My friend recently pulled a CPS2 game board off the shelf and heard a rattling sound. Then noticed a weird brown fluid dribbling out the fan slots. Upon opening the case, the culprit was clear: the 1/2AA lithium battery had disintegrated, dislodging itself from the board and distributing its caustic internals all over the place. Despite his best efforts to clean up the board (using isopropyl alcohol), it wasn't in any playable state, and gave it to me to try to resuscitate.
There was noticable corrosion on many chips, including the CGA chip which interfaces with the graphics ROMs. Using a multimeter, some of the obvious breaks in continuity were found, but corrosion makes soldering difficult. I used a brass wire brush on the CN4 header's solder points to strip back some of the corrosion, then used some solder flux and a very hot soldering iron to regain SOME kind of solderability to the connections. It still wasn't easy. A similar (but more careful) cleaning was necessary on the LS245 chips nearby to allow soldering to their legs again, then kynar wire was used to rejoin the PCB traces that were broken. At this point the obvious stuff was fixed, so I gave it a boot.
CPS2 boards have a 'suicide battery', which once has been drained or dislodged for a half hour or so, causes the board to lose some vital decryption tables and renders the game useless.
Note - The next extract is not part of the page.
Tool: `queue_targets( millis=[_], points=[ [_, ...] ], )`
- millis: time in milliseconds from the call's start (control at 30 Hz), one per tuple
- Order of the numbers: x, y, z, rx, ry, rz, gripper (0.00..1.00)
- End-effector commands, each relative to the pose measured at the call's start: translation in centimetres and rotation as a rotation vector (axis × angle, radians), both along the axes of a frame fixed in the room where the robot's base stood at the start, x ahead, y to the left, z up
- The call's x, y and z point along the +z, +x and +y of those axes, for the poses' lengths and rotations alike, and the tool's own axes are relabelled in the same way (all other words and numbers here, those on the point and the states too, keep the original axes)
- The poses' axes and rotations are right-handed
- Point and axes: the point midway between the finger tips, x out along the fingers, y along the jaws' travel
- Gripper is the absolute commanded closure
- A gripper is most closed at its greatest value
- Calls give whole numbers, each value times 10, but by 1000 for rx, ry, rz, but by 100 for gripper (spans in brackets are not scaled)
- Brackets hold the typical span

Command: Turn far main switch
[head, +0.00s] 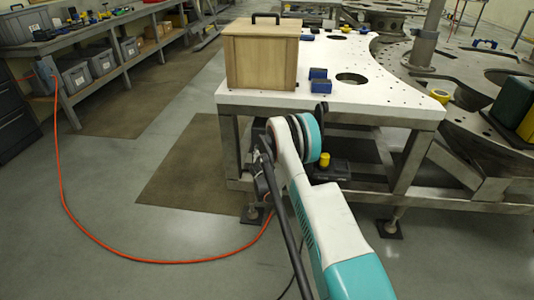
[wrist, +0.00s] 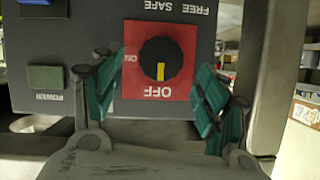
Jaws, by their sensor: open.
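The main switch is a black round knob (wrist: 160,61) on a red plate (wrist: 133,86) in the wrist view. The lettering appears upside down. The knob's yellow mark points down in the picture, toward OFF; ON is at the plate's left side. My gripper (wrist: 160,70) is open, with one green-padded finger on each side of the knob. The fingers appear apart from the knob, but the depth gap is hard to judge. In the head view my arm reaches to the bench's front edge, and the switch and gripper are hidden there.
The grey panel (wrist: 75,40) also has a green button (wrist: 45,77) and a blue button (wrist: 43,2) at left. In the head view, a wooden box (head: 260,60) and blue blocks (head: 320,86) stand on the white bench top (head: 400,75). An orange hose (head: 64,190) crosses the floor.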

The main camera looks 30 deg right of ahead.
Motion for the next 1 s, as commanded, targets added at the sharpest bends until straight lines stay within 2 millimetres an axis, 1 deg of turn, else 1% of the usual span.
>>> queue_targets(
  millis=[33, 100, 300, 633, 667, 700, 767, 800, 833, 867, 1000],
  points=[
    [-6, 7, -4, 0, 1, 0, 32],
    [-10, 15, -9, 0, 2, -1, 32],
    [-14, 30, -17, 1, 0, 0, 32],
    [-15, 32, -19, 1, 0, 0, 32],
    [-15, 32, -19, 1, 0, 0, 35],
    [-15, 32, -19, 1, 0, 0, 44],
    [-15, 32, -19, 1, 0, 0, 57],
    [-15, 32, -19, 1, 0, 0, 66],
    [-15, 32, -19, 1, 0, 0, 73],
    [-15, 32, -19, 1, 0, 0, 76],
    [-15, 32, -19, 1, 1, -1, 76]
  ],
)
Since the battery in this board had been literally rolling around inside the case, this board had suicided. Fortunately, a 'phoenixing' (i.e. bringing back to life) process has been made available, which involves burning custom EPROM chips containing already decrypted data and installing them into the board. Also, a test EPROM is available to show whether the board in question has in fact suicided. I put this chip in, and was greeted by music playing as expected. Unfortunately the graphics were extremely garbled, although I could see enough to tell that the board was roughly functioning correctly - and the music also made this more likely.
So, now the hunt was on for the rest of the problems with the board.
To aid in such a search, I highly recommend a logic probe. They are cheap, and when connected to the +5V and GND of the powered board, allow you to test each pin and see if they are High (+5V), Low (GND), Pulsing (switching rapidly), or, most importantly, nothing - which is to say, disconnected. Using this tool I found several points on the CN headers which were disconnected, and also ROM chip legs that were not creating the correct contacts.
Great, so having located some more problems, how do you know where these broken connections are supposed to go? Sometimes you can see the trace easily, but often the traces weave between the various layers of the board, or are hidden from view by connectors, chips, etc. What is therefore invaluable is a working (or close to working) board which you can use a multimeter on to find where the traces ought to end up. It can still be challenging tracing these connections though, but dilligent testing and a bit of intelligent guesswork can make it easier. Using another CPS2 board, I made a spreadsheet with most of the relevant pins traced out, which you can find at CPS2 repair spreadsheet. Please note I've only filled out the pins which I needed to to fix my problem, there are absolutely gaps. If anyone has any additions or corrections, or needs some help, please tweet or email me.
There are possibly some terms I've used which need some explanation:
CNx refers to pin header x between the A and B boards. These are the big 3-row connectors.
ROMBANK (x) means the set of 4 ROM slots positioned at x on the board (there are grid coordinates stamped on the edges of the board, A-M and 1-10).
Where destination pins differ depending on which ROM is used within the bank, it's specified by x for (ROM[s] y,z) - x' for (ROM[s] y',z').
I hope that's clear enough.
Any mention of CGA or CGD refer to the big square chips with 120 pins on the board, they are labelled on the board silkscreening.
After that, it's a matter of cleaning the relevant pins of each end of the broken trace, and then using some kynar wire to recreate the connection. Kynar is great because it's very fine, and therefore easier to route around the board, and also better for soldering to small points/pins. The battery in the CPS2 board is very close to a chip with many small pins which undoubtedly will be damaged, so you'll probably need fairly decent soldering skills to repair those traces.
Here are a couple of pictures of the board after I've repaired it.
...and a video for good measure
Store your CPS2 boards label-side down! This will at least ensure if the battery leaks (or falls off), the corrosive fluids won't pool on the PCB and instead will drip onto the plastic case. Still not brilliant, but at least your board won't be damaged, causing you (or a friend) to spend countless hours fixing it!